**GOAL:**
Could you write out every record below exactly, leaving out any pictures?

**STORED DATA:**
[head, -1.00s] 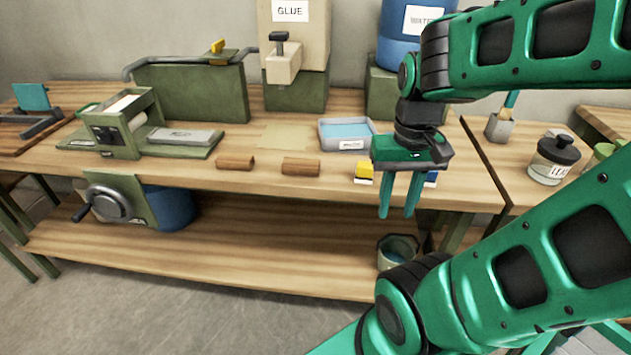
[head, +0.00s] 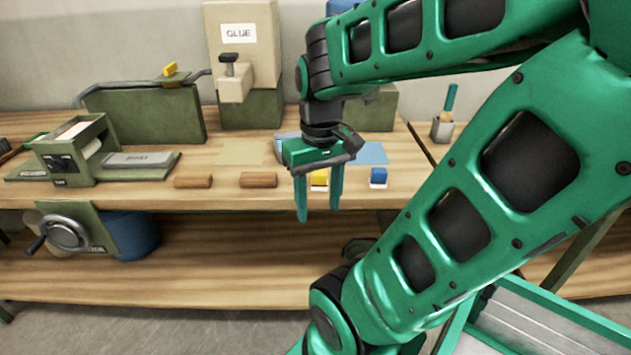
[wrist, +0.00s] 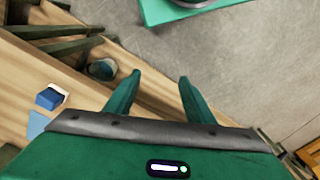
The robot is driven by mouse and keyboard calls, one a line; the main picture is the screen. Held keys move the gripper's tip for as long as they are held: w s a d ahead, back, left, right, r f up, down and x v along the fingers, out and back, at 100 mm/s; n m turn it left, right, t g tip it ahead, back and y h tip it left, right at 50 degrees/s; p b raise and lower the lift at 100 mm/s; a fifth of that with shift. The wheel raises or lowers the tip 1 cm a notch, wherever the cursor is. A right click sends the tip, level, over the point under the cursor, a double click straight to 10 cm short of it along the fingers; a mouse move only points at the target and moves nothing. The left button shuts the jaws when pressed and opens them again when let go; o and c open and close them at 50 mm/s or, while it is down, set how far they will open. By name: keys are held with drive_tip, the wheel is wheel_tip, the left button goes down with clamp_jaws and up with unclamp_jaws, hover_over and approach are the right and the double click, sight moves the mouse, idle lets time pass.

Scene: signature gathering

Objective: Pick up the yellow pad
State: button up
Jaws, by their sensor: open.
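The yellow pad (head: 319,177) is a small yellow block on a white base near the front edge of the wooden bench. My gripper is open and empty, fingers pointing down. Its fingertips appear lower in the picture than the pad, overlapping the bench's front edge; no contact shows. In the wrist view the open fingers (wrist: 158,82) have nothing between them, and the yellow pad is not visible.
A similar blue pad (head: 378,177) stands to the right, also in the wrist view (wrist: 48,97). Two brown rollers (head: 258,180) lie left. A light-blue sheet (head: 370,153) and a tray (head: 287,143) partly behind my gripper lie further back. A lower shelf (head: 190,275) runs beneath the bench.

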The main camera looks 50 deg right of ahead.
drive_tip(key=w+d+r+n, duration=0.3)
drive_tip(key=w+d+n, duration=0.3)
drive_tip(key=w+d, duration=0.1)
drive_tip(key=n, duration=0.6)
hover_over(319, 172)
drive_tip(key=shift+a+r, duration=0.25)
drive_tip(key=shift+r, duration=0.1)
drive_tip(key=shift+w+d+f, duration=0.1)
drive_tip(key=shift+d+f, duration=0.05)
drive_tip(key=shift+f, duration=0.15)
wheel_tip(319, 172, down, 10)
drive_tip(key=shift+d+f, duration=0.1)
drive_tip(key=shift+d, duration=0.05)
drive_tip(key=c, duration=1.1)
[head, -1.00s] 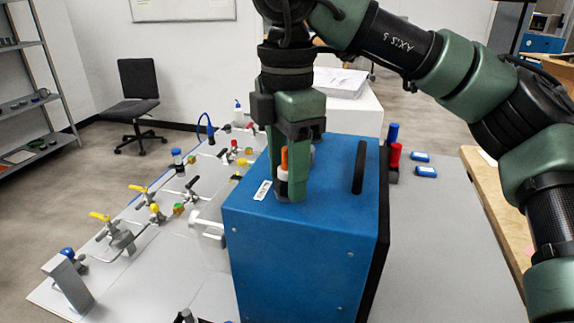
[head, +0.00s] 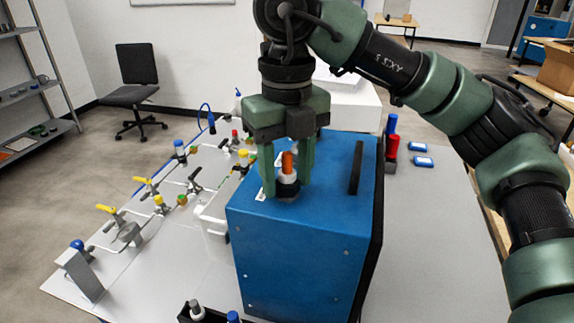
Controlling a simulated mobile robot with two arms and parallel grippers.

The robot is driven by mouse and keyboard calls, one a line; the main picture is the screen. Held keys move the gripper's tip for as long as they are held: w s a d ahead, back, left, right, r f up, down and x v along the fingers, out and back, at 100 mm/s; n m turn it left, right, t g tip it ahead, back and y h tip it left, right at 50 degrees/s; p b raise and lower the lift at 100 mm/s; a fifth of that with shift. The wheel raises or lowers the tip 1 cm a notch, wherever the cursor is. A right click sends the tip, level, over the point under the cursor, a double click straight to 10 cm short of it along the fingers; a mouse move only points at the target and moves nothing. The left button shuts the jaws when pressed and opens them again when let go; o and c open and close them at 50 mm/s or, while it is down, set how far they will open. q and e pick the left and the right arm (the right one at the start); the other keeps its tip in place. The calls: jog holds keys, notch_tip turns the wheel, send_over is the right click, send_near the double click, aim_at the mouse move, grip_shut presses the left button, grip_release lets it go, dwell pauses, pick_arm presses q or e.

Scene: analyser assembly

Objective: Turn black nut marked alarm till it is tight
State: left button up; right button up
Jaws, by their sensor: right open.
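The black nut (head: 287,190) sits on top of the blue analyser box (head: 290,255), towards its left side. A white collar (head: 287,178) and an upright orange piece (head: 288,161) stand above the nut. A small white label (head: 261,190) lies beside it; its writing is too small to read. My right gripper (head: 286,187) points straight down with its jaws open. One green finger is left of the nut and one right of it. I cannot tell whether either finger touches it. My left gripper is out of view.
A black handle (head: 357,167) stands on the box's right side. Left of the box is a panel with several valves, some with yellow levers (head: 108,210).

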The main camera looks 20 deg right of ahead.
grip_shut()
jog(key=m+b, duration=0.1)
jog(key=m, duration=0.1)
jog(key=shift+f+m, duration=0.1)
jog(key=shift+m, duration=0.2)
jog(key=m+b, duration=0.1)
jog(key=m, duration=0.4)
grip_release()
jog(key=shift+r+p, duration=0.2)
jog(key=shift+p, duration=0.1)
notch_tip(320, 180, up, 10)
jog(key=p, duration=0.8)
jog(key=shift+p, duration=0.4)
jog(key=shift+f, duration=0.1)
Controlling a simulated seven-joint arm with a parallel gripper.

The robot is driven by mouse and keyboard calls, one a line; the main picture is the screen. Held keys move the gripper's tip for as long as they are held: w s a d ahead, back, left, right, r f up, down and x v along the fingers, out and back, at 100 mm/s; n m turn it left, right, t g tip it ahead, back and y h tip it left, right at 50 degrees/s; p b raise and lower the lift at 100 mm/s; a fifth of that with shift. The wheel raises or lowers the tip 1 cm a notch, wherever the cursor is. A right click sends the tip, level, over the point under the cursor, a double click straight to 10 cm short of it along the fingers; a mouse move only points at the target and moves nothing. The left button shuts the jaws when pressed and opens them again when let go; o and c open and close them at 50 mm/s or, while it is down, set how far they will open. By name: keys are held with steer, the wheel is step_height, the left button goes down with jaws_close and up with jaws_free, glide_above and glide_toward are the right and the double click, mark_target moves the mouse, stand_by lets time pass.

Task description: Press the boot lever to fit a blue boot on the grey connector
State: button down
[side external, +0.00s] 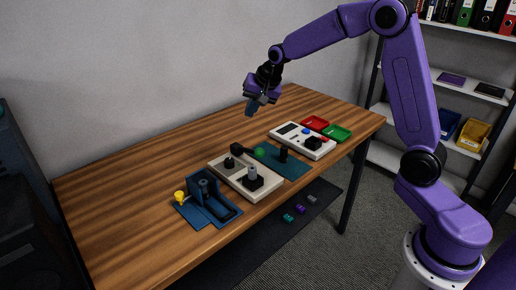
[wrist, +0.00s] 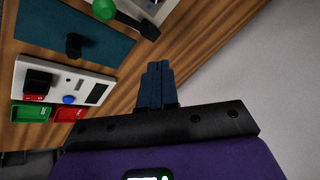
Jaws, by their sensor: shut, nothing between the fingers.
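My gripper (side external: 250,109) is shut and empty, raised above the back of the table, clear of everything on it. In the wrist view its blue fingers (wrist: 158,75) are together. A lever with a green ball knob (side external: 260,152) stands by the teal mat; the knob also shows in the wrist view (wrist: 104,9). Another lever with a yellow knob (side external: 180,195) is on the blue fixture (side external: 207,205) at the near left. I cannot tell which is the boot lever. A grey upright piece (side external: 252,173) stands on the beige board (side external: 231,178). No blue boot or grey connector can be clearly made out.
A white panel (side external: 287,139) carries a black block and a blue button. Red (side external: 315,123) and green (side external: 338,133) trays lie beyond it. A black post (side external: 283,154) stands on the teal mat (side external: 293,168). The table's left part is bare. Small coloured pieces lie below the table.

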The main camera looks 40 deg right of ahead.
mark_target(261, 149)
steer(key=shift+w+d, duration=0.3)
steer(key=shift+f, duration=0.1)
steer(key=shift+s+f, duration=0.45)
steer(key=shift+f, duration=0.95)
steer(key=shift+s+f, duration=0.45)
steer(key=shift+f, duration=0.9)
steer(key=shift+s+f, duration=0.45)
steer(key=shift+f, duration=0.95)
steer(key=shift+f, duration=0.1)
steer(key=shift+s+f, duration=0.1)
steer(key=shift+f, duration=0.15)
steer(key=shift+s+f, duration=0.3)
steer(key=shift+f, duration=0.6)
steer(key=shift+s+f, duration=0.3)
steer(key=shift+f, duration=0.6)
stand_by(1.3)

**EXERCISE ANSWER:**
[head, -1.00s] 
[head, +0.00s] 
[wrist, +0.00s] 
The robot is driven by mouse and keyboard calls, one a line; the main picture is the screen. Held keys move the gripper's tip for as long as they are held: w s a d ahead, back, left, right, r f up, down and x v along the fingers, out and back, at 100 mm/s; n m turn it left, right, t g tip it ahead, back and y h tip it left, right at 50 degrees/s; p b raise and lower the lift at 100 mm/s; a fifth of that with shift. The wheel raises or lowers the tip 1 cm a notch, wherever the cursor is. A right click sends the tip, level, over the point under the cursor, a double click straight to 10 cm short of it along the fingers; a mouse move only points at the target and moves nothing. The left button shuts the jaws when pressed and opens them again when let go; o and c open and close them at 50 mm/s or, while it is down, set how far they will open. By name: keys are held with drive_tip, the wheel is wheel_tip, the left button goes down with clamp_jaws and up with unclamp_jaws, hover_over and approach are the right and the double click, sight moves the mouse, idle lets time pass.

Scene: signature gathering

Objective: Pick up the yellow pad
State: button up
Jaws, by their sensor: open.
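The yellow pad (head: 319,177) is a small yellow block on a white base near the front edge of the wooden bench. My gripper is open and empty, fingers pointing down. Its fingertips appear lower in the picture than the pad, overlapping the bench's front edge; no contact shows. In the wrist view the open fingers (wrist: 158,82) have nothing between them, and the yellow pad is not visible.
A similar blue pad (head: 378,177) stands to the right, also in the wrist view (wrist: 48,97). Two brown rollers (head: 258,180) lie left. A light-blue sheet (head: 370,153) and a tray (head: 287,143) partly behind my gripper lie further back. A lower shelf (head: 190,275) runs beneath the bench.

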The main camera looks 50 deg right of ahead.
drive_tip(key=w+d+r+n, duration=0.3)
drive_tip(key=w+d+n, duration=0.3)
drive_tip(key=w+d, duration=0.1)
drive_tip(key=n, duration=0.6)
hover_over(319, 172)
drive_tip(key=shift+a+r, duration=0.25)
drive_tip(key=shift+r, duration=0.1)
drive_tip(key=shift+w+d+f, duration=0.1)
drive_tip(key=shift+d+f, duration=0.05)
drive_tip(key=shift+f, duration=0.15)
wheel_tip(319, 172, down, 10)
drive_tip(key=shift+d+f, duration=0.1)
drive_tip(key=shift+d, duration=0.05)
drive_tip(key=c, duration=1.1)
[head, -1.00s] 
[head, +0.00s] 
Controlling a simulated mobile robot with two arms and parallel grippers.

The robot is driven by mouse and keyboard calls, one a line; the main picture is the screen. Held keys move the gripper's tip for as long as they are held: w s a d ahead, back, left, right, r f up, down and x v along the fingers, out and back, at 100 mm/s; n m turn it left, right, t g tip it ahead, back and y h tip it left, right at 50 degrees/s; p b raise and lower the lift at 100 mm/s; a fifth of that with shift. The wheel raises or lowers the tip 1 cm a notch, wherever the cursor is. A right click sends the tip, level, over the point under the cursor, a double click straight to 10 cm short of it along the fingers; a mouse move only points at the target and moves nothing. The left button shuts the jaws when pressed and opens them again when let go; o and c open and close them at 50 mm/s or, while it is down, set how far they will open. q and e pick the left and the right arm (the right one at the start); the other keeps its tip in place. The calls: jog holds keys, notch_tip turns the wheel, send_over is the right click, send_near the double click, aim_at the mouse move, grip_shut presses the left button, grip_release lets it go, dwell pauses, pick_arm presses q or e.

Scene: analyser assembly

Objective: Turn black nut marked alarm till it is tight
State: left button up; right button up
Jaws, by their sensor: right open.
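The black nut (head: 287,190) sits on top of the blue analyser box (head: 290,255), towards its left side. A white collar (head: 287,178) and an upright orange piece (head: 288,161) stand above the nut. A small white label (head: 261,190) lies beside it; its writing is too small to read. My right gripper (head: 286,187) points straight down with its jaws open. One green finger is left of the nut and one right of it. I cannot tell whether either finger touches it. My left gripper is out of view.
A black handle (head: 357,167) stands on the box's right side. Left of the box is a panel with several valves, some with yellow levers (head: 108,210).

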The main camera looks 20 deg right of ahead.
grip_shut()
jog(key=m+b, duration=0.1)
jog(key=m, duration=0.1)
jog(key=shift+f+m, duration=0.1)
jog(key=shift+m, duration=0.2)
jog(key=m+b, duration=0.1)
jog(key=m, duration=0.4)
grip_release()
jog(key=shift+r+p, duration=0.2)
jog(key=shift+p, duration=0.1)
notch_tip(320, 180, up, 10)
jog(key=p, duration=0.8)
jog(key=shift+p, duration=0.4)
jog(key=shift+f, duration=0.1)
Controlling a simulated seven-joint arm with a parallel gripper.

The robot is driven by mouse and keyboard calls, one a line; the main picture is the screen. Held keys move the gripper's tip for as long as they are held: w s a d ahead, back, left, right, r f up, down and x v along the fingers, out and back, at 100 mm/s; n m turn it left, right, t g tip it ahead, back and y h tip it left, right at 50 degrees/s; p b raise and lower the lift at 100 mm/s; a fifth of that with shift. The wheel raises or lowers the tip 1 cm a notch, wherever the cursor is. A right click sends the tip, level, over the point under the cursor, a double click straight to 10 cm short of it along the fingers; a mouse move only points at the target and moves nothing. The left button shuts the jaws when pressed and opens them again when let go; o and c open and close them at 50 mm/s or, while it is down, set how far they will open. By name: keys are held with steer, the wheel is step_height, the left button goes down with jaws_close and up with jaws_free, glide_above and glide_toward are the right and the double click, mark_target moves the mouse, stand_by lets time pass.

Task description: Press the boot lever to fit a blue boot on the grey connector
State: button down
[side external, +0.00s] 
[wrist, +0.00s] 
Jaws, by their sensor: shut, nothing between the fingers.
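My gripper (side external: 250,109) is shut and empty, raised above the back of the table, clear of everything on it. In the wrist view its blue fingers (wrist: 158,75) are together. A lever with a green ball knob (side external: 260,152) stands by the teal mat; the knob also shows in the wrist view (wrist: 104,9). Another lever with a yellow knob (side external: 180,195) is on the blue fixture (side external: 207,205) at the near left. I cannot tell which is the boot lever. A grey upright piece (side external: 252,173) stands on the beige board (side external: 231,178). No blue boot or grey connector can be clearly made out.
A white panel (side external: 287,139) carries a black block and a blue button. Red (side external: 315,123) and green (side external: 338,133) trays lie beyond it. A black post (side external: 283,154) stands on the teal mat (side external: 293,168). The table's left part is bare. Small coloured pieces lie below the table.

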The main camera looks 40 deg right of ahead.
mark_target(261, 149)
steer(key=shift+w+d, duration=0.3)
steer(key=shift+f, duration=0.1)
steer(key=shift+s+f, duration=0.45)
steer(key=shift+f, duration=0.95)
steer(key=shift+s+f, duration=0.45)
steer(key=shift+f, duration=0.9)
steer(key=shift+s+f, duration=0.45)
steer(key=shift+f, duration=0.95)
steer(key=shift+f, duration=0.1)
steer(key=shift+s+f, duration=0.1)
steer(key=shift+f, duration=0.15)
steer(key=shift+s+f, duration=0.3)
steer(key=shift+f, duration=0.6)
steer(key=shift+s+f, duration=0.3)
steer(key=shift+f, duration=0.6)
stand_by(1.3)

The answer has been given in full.